Mixing notations within a single document is fine if you flag it once: "all dates BCE/CE except where noted". Mixing year-zero conventions (no-zero vs astronomical) within a single calculation is not fine and produces off-by-one errors. Pick one and stick to it.
Most modern textbooks, museum captions, and academic publications use BCE/CE. Popular culture and religious texts retain BC/AD. The calculator handles both: the era labels switch when you toggle the notation, but the underlying math is identical.
BC to AD calendar history
Dionysius Exiguus published the AD system in 525 AD inside a table for calculating Easter. Before Dionysius, Christian Europe used the Diocletian era (counted from emperor Diocletian's accession in 284 AD). Dionysius wanted to avoid honouring a persecutor of Christians, so he switched the reference to what he calculated as the year of the Incarnation. The system spread slowly: it reached the Frankish empire by 800, England by 700 (via the Venerable Bede), and Spain only in the 14th century.
Dionysius almost certainly miscalculated. Modern historians place Jesus's birth between 6 BC and 4 BC, based on the death of Herod the Great in 4 BC. The calendar kept Dionysius's numbering anyway, because changing it would have invalidated centuries of accumulated dates. The BC label was added later: Bede used it in his 731 ecclesiastical history.
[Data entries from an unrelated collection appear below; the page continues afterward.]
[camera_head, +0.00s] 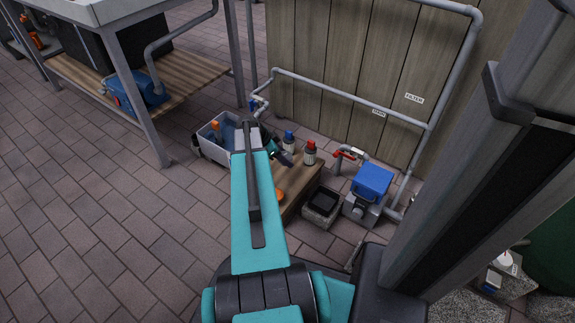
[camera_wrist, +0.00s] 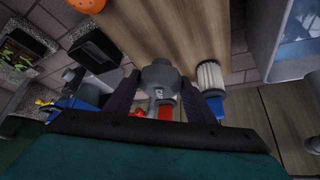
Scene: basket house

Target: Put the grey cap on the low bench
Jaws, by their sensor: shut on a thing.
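The grey cap (camera_wrist: 160,76) is held between the two dark fingers of my gripper (camera_wrist: 158,92) in the wrist view. The low bench (camera_wrist: 150,30) is a wooden top spreading behind the cap; I cannot tell whether the cap touches it. In the head view my gripper (camera_head: 280,152) reaches over the far part of the low bench (camera_head: 303,187), and my arm hides the cap and part of the bench top.
A white pleated filter (camera_wrist: 209,76) is beside the right finger. An orange object (camera_wrist: 87,4) lies on the bench. A white tub (camera_head: 211,150) is left; a blue-topped pump (camera_head: 372,183) is right.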

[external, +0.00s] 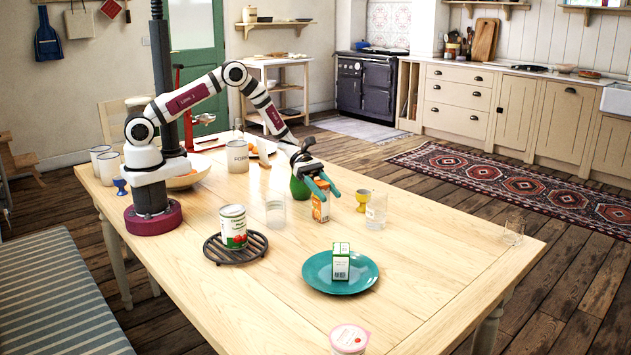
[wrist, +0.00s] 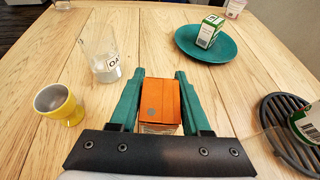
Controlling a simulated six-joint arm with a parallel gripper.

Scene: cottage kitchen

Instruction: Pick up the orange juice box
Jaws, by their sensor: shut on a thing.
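The orange juice box (external: 320,208) stands upright on the wooden table, orange and white, partly covered by my gripper in the external view. In the wrist view the box's orange top (wrist: 160,100) lies between my two teal fingers. My gripper (external: 327,190) is over the box with a finger on each side, shut on it. The wrist view also shows my gripper (wrist: 158,92) around the box. I cannot tell whether the box's base touches the table.
Close by are a yellow cup (external: 363,199), a glass (external: 376,212), another glass (external: 275,212) and a green object (external: 299,188). A teal plate (external: 316,280) carries a green-and-white carton (external: 340,262). A can (external: 232,224) stands on a dark trivet (external: 212,250). The table's right end is mostly clear.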

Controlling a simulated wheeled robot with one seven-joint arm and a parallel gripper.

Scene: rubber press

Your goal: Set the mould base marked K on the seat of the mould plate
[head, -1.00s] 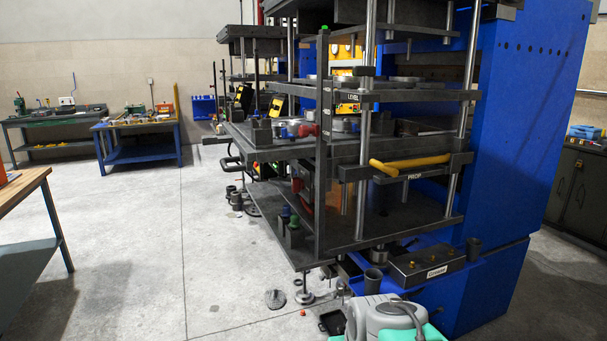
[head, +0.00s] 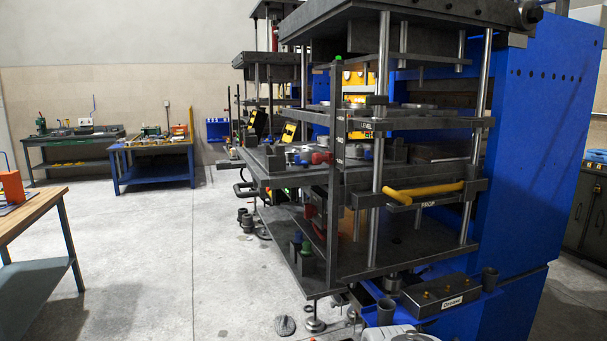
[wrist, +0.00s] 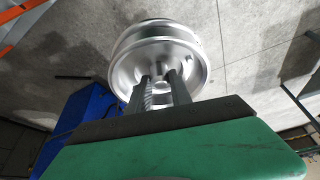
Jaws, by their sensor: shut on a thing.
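A shiny silver round metal part (wrist: 120,62), which looks like the mould base, fills the upper middle of the wrist view. My gripper (wrist: 160,84) is shut on it, its two dark fingers reaching into its hollow face. No K mark shows on the side in view. In the head view neither my gripper nor the held part is seen. The press's middle shelf (head: 268,172) carries round metal parts (head: 300,156) and small blue and red items; I cannot tell which piece is the mould plate or its seat.
The blue press frame (head: 545,150) stands at right, with a yellow prop handle (head: 425,192) and upright rods in front of its shelves. A control box (head: 440,294) sits low in front. A wooden-topped table (head: 30,213) stands left; open floor lies between.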

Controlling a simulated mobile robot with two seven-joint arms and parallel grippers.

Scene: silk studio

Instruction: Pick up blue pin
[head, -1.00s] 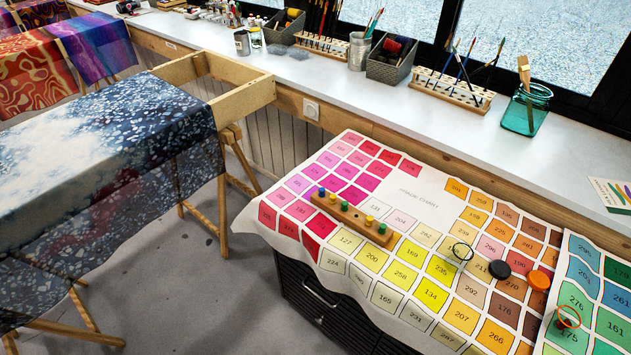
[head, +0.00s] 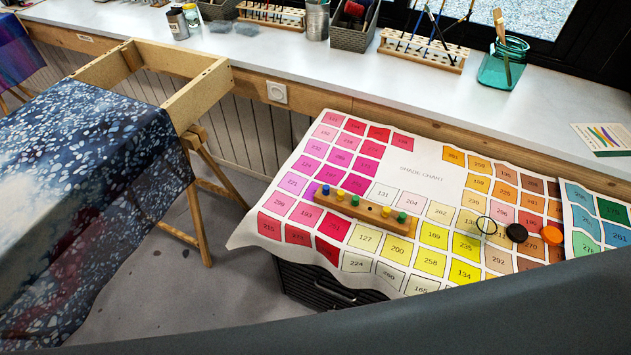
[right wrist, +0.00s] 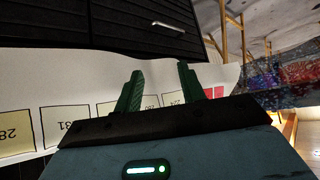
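The blue pin (head: 325,189) stands at the left end of a wooden peg block (head: 371,208) on the shade chart in the head view. My left gripper is not in view.
The shade chart (head: 418,170) covers the table. A wooden frame with dark cloth (head: 85,170) stands left. A large dark shape crosses the head view's bottom edge.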

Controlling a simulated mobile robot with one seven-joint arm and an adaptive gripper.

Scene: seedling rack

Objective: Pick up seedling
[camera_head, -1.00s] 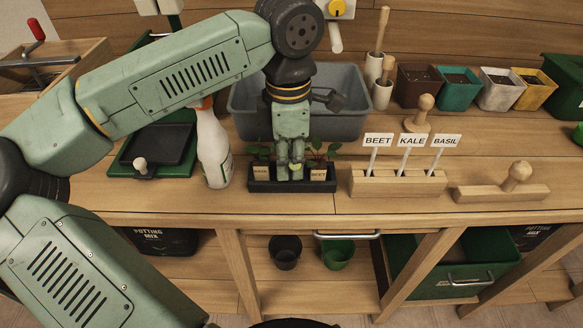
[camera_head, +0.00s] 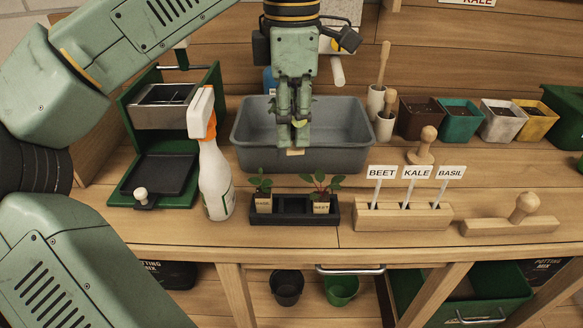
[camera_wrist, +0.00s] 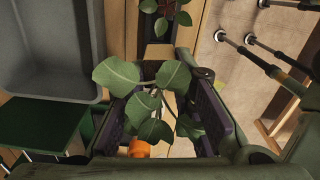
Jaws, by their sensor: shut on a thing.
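My gripper (camera_head: 296,120) is shut on a seedling and holds it up in the air, above the black seedling rack (camera_head: 290,224) and in front of the grey tub. In the head view the fingers hide most of the held seedling; a pale tag (camera_head: 295,152) shows below them. In the wrist view the held seedling (camera_wrist: 148,98) spreads several green leaves between the dark finger pads. The rack stands on the bench with a seedling (camera_head: 262,186) in its left slot and another seedling (camera_head: 322,190) in its right slot. Its middle slot (camera_head: 291,206) is empty.
A grey tub (camera_head: 360,118) stands behind the rack. A spray bottle (camera_head: 214,175) is close on the left. A wooden label block (camera_head: 405,217) with BEET, KALE and BASIL signs is on the right. Several coloured pots stand back right. The bench front is clear.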

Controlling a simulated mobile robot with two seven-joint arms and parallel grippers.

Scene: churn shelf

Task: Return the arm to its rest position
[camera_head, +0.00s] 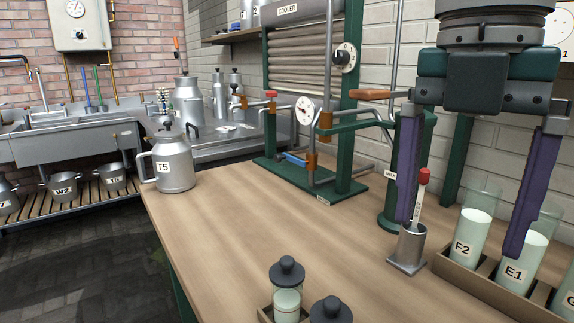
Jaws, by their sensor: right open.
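My right gripper (462,225) comes down from the top right with its two purple fingers wide apart and nothing between them. Its left finger hangs just behind or beside a small metal stand (408,248) that holds a red-capped white stick (421,195). Its right finger overlaps the glass of pale liquid marked E1 (513,272) in the picture; I cannot tell whether they touch. The glass marked F2 (466,247) shows between the fingers, lower down. My left gripper is out of view.
A wooden rack (480,288) holds the glasses at right. Black-lidded jars (287,290) stand at the front edge. A can marked T5 (174,165) stands at the table's far left corner. A green-framed cooler (315,120) stands behind. The table's middle (260,225) is clear.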

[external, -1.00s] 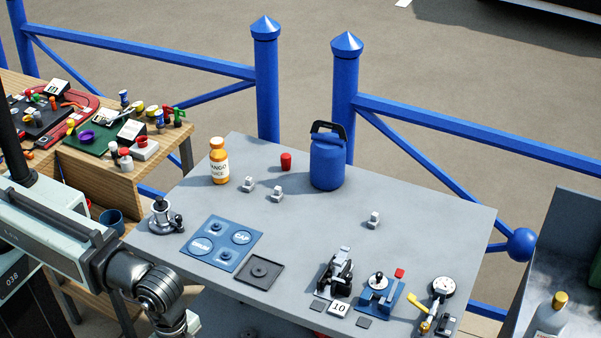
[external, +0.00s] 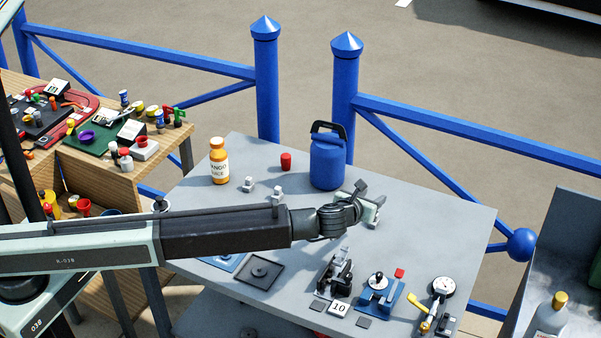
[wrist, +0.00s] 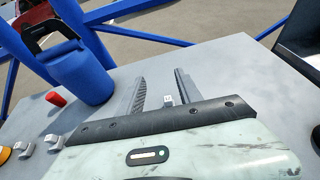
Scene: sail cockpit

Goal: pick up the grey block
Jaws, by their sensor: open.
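Several small grey blocks are on the grey table. Two stand at the back left, one grey block (external: 248,185) and another grey block (external: 277,194); they also show at the lower left of the wrist view. A third grey block (wrist: 168,100) shows between the two fingers of my gripper (wrist: 160,78) in the wrist view, low near the palm edge. My gripper is open, with a gap on both sides of that block. In the external view my gripper (external: 370,208) is over the table's right half and largely hides this block.
A blue jug (external: 327,162) with a black handle stands just left of my gripper. A red cup (external: 286,161) and an orange juice bottle (external: 219,162) are farther left. Small devices (external: 378,292) line the front edge.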

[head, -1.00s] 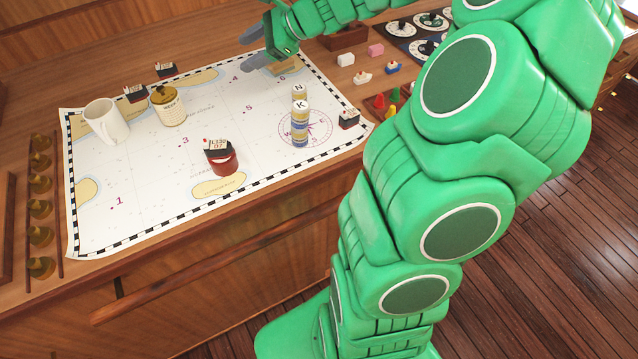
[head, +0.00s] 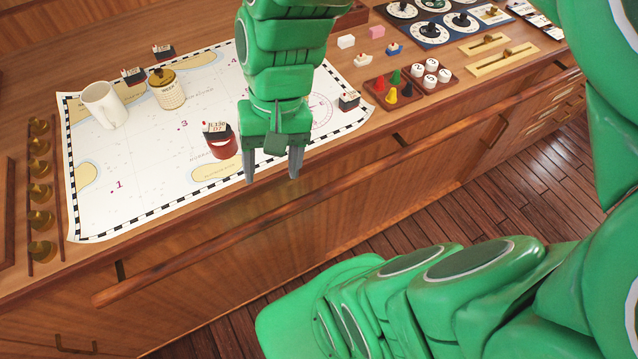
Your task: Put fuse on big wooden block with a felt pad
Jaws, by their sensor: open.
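My gripper (head: 273,178) points down, open and empty, in front of the chart's near edge, its two grey fingers apart. I cannot tell for sure which item is the fuse. Small white round-topped pieces (head: 430,70) with dark marks sit in a wooden tray at the right. A dark wooden block (head: 354,15) stands at the back, partly hidden by my arm; no felt pad can be made out on it.
Coloured pegs (head: 391,90) and dial panels (head: 425,20) lie right. The chart's left front is clear.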

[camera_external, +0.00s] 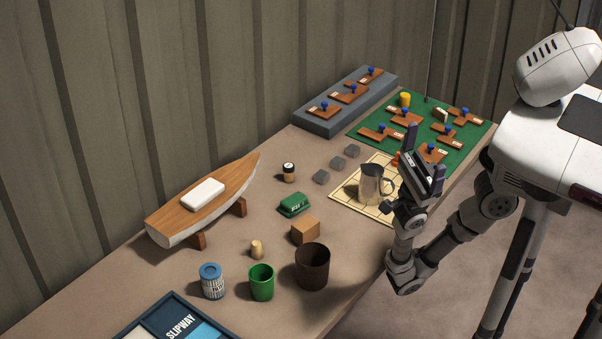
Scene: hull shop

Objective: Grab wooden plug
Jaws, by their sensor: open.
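A small pale wooden plug (257,249) with a rounded top stands upright on the workbench, behind the green cup and left of the wooden block. My gripper (424,158) is raised over the right part of the bench, near the metal pitcher. Its two dark fingers are spread apart and point upward, with nothing seen between them. It is well to the right of the plug, and apart from it.
Near the plug stand a green cup (261,283), a dark brown cup (312,267), a blue-lidded can (212,281) and a wooden block (306,231). A model boat hull (180,225) lies behind. A metal pitcher (370,184) stands on a gridded mat (345,198).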

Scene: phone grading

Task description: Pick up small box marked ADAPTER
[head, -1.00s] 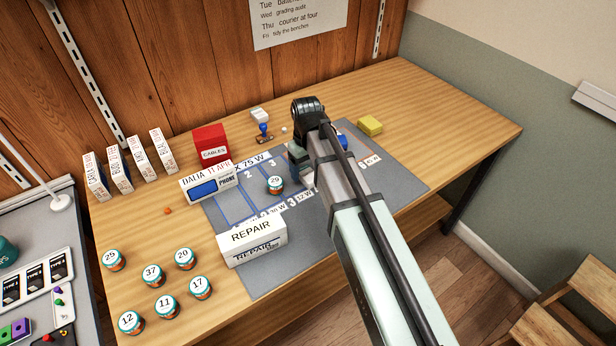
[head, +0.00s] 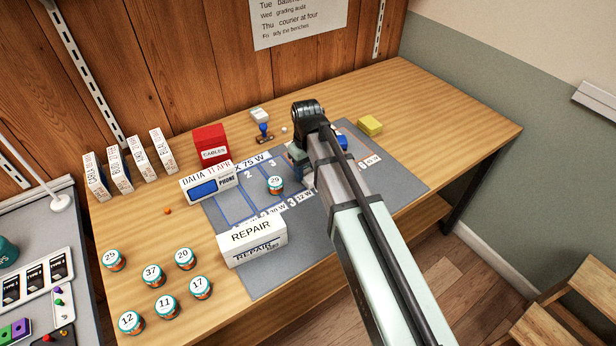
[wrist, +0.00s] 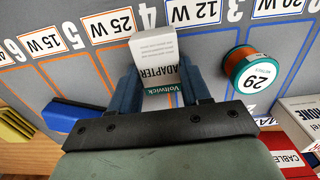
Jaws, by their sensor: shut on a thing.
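The small white box marked ADAPTER (wrist: 155,62), with a green Voltwick band, shows in the wrist view over the grey mat (wrist: 205,100). My gripper (wrist: 158,75) is shut on this box, with one blue finger on each side. The box's label reads upside down in this view. In the head view my gripper (head: 298,158) is over the mat's back part, and my own arm hides most of it and the box. I cannot tell how far the box is from the mat.
A round tin marked 29 (wrist: 252,76) stands beside my gripper. A blue item (wrist: 76,115) and a yellow block (wrist: 14,125) lie on the other side. The white REPAIR box (head: 254,242), phone box (head: 208,183) and red CABLES box (head: 210,145) stand nearby. The table's right end is clear.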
Calculator edge cases and limits
The calculator accepts positive integers from 1 up to 100,000 for each year. There is no upper limit on archaeological or geological dating, but past 10,000 BC the Gregorian calendar arithmetic becomes increasingly proleptic (back-projected) and is best handled in astronomical years anyway. Same-era inputs of identical years return zero, which is correct.
This calculator works for the Gregorian and Julian (BC/AD) system only. Hebrew, Islamic, Chinese, and other lunisolar calendars use different reference points and do not translate by simple year-number conversion. For cross-calendar conversions, use a dedicated calendrical tool.